- [Problem] Lines from the one containing "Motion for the" through the last line of the data are to be repeated word for word, both ends included.

- [Data excerpt]
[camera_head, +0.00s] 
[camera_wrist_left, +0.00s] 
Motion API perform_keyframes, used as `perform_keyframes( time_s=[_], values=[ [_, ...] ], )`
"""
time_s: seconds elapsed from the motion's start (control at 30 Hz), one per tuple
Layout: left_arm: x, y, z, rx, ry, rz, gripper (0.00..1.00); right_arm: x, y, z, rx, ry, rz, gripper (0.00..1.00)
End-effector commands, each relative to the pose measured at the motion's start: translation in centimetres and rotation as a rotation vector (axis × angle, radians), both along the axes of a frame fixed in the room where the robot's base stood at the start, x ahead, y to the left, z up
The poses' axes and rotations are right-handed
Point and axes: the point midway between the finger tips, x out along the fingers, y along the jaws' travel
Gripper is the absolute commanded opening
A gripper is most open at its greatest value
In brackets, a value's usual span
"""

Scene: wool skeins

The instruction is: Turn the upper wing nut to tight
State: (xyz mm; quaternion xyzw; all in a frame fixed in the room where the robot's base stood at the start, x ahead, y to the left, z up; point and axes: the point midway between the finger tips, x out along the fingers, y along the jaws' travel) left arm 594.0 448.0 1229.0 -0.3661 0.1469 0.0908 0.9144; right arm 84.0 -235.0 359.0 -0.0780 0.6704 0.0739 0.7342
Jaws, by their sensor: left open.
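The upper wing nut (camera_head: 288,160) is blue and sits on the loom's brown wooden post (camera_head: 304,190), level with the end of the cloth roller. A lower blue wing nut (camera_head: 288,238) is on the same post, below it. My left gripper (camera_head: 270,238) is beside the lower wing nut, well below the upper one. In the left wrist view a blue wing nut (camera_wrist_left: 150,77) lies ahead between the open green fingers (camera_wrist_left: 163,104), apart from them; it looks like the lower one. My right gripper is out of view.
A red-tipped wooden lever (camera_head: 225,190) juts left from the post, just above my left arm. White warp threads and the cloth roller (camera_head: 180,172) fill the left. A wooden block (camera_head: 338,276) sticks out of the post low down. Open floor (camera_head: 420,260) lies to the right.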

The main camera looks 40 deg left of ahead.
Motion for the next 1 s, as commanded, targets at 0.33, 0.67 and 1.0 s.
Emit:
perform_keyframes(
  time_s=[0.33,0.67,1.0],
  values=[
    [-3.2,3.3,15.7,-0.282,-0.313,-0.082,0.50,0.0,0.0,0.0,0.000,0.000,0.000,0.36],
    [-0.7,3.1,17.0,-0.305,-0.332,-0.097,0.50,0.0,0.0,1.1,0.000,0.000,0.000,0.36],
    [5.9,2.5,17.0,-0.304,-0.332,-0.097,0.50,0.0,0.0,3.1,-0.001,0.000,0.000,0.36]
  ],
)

- [Exercise solution]
Motion for the next 1 s, as commanded, targets at 0.33, 0.67 and 1.0 s.
Emit:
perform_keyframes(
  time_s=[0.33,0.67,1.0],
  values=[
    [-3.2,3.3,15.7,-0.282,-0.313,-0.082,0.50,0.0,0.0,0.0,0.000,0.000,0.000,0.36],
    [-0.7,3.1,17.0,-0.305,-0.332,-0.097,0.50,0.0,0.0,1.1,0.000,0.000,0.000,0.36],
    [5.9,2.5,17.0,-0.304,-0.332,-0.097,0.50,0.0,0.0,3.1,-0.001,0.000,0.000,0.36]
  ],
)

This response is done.